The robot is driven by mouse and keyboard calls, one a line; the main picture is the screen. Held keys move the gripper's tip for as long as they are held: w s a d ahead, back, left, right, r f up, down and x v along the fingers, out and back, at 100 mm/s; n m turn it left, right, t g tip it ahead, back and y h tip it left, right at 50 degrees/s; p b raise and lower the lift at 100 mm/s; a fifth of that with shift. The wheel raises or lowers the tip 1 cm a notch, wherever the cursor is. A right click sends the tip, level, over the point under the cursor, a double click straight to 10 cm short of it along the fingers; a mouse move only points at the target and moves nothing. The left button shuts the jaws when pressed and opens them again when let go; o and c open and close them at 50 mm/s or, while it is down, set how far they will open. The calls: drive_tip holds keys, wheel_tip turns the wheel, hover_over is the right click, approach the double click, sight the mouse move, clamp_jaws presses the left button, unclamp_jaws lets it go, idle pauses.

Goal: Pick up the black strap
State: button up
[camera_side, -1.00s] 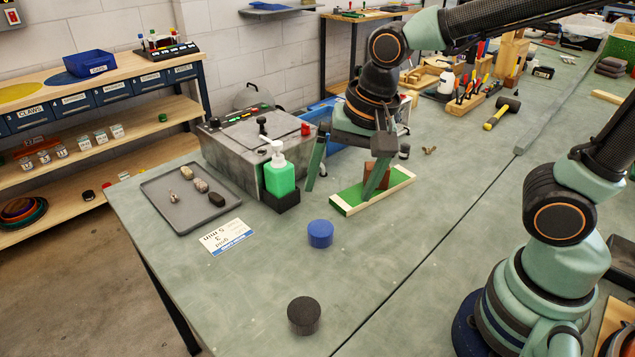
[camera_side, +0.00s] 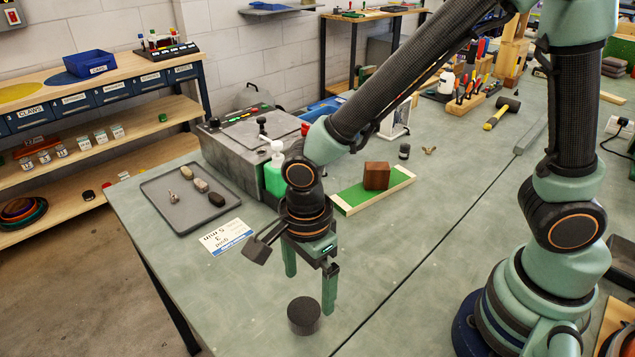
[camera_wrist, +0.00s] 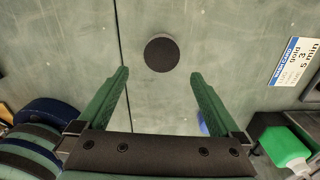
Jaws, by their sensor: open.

- _REQUIREMENT_: Starting at the line that holds "[camera_side, +0.00s]", repeat every line through the end of the listing exactly as written, skipping any picture.

- _SOLUTION_:
[camera_side, +0.00s] 
[camera_wrist, +0.00s] 
Jaws, by their sensor: open.

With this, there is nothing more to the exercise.